Comment 4 for bug 1830747

Revision history for this message
Matt Riedemann (mriedem) wrote :

This might explain what's happening during a cold migration.

Conductor creates a legacy filter_properties dict here:

https://github.com/openstack/nova/blob/stable/rocky/nova/conductor/tasks/migrate.py#L172

If the spec has an instance_group it will call here:

https://github.com/openstack/nova/blob/stable/rocky/nova/objects/request_spec.py#L397

and _to_legacy_group_info sets these values in the filter_properties dict:

        return {'group_updated': True,
                'group_hosts': set(self.instance_group.hosts),
                'group_policies': set([self.instance_group.policy]),
                'group_members': set(self.instance_group.members)}

Note there is no group_uuid.

Those filter_properties are passed to the prep_resize method on the dest compute:

https://github.com/openstack/nova/blob/stable/rocky/nova/conductor/tasks/migrate.py#L304

zigo said he hit this:

https://github.com/openstack/nova/blob/stable/rocky/nova/compute/manager.py#L4272

(10:03:07 AM) zigo: 2019-05-28 15:02:35.534 30706 ERROR nova.compute.manager [instance: ae6f8afe-9c64-4aaf-90e8-be8175fee8e4] nova.exception.UnableToMigrateToSelf: Unable to migrate instance (ae6f8afe-9c64-4aaf-90e8-be8175fee8e4) to current host (clint1-compute-5.infomaniak.ch).
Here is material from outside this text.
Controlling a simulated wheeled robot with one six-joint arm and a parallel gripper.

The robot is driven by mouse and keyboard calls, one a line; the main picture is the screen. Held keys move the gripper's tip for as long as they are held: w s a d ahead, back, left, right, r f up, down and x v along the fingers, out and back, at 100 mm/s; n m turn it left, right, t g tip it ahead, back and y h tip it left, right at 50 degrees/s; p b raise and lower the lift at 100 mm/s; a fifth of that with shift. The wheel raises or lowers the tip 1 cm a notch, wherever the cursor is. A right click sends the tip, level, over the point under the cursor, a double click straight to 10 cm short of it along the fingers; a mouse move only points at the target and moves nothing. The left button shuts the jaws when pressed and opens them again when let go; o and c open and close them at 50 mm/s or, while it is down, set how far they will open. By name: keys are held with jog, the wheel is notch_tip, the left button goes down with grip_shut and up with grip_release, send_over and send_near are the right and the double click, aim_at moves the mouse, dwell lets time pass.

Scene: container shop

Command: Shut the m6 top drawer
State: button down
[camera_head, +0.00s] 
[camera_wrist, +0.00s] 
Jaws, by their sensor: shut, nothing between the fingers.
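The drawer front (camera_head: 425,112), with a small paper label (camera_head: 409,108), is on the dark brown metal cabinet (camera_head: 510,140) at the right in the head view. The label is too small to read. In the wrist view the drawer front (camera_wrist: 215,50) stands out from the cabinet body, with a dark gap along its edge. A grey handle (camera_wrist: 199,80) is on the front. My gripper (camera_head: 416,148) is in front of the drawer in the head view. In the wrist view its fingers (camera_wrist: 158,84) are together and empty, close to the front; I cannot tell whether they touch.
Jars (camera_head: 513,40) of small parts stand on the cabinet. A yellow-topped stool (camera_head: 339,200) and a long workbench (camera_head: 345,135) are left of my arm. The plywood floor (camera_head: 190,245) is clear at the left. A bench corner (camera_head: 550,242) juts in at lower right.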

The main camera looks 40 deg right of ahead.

which will trigger a reschedule here:

https://github.com/openstack/nova/blob/stable/rocky/nova/compute/manager.py#L4348

The _reschedule_resize_or_reraise method will setup the parameters for the resize_instance compute task RPC API (conductor) method:

https://github.com/openstack/nova/blob/stable/rocky/nova/compute/manager.py#L4378-L4379

Note that in Rocky the RequestSpec is not passed back to conductor on the reschedule, only the filter_properties:

https://github.com/openstack/nova/blob/stable/rocky/nova/compute/manager.py#L1452

We only started passing the RequestSpec from compute to conductor on reschedule starting in Stein: https://review.opendev.org/#/c/582417/

Without the request spec we get here in conductor:

https://github.com/openstack/nova/blob/stable/rocky/nova/conductor/manager.py#L307

Note that was pass in the filter_properties but no instance_group to RequestSpec.from_components.

And because there is no instance_group but there are filter_properties, we call _populate_group_info here:

https://github.com/openstack/nova/blob/stable/rocky/nova/objects/request_spec.py#L442

Which means we get into this block that sets the RequestSpec.instance_group with no uuid:

https://github.com/openstack/nova/blob/stable/rocky/nova/objects/request_spec.py#L228

Then we eventually RPC cast off to prep_resize on the next host to try for the cold migration and save the request_spec changes here:

https://github.com/openstack/nova/blob/stable/rocky/nova/conductor/manager.py#L356

Which is how later attempts to use that request spec to migrate the instance blow up when loading it from the DB because spec.instance_group.uuid is not set.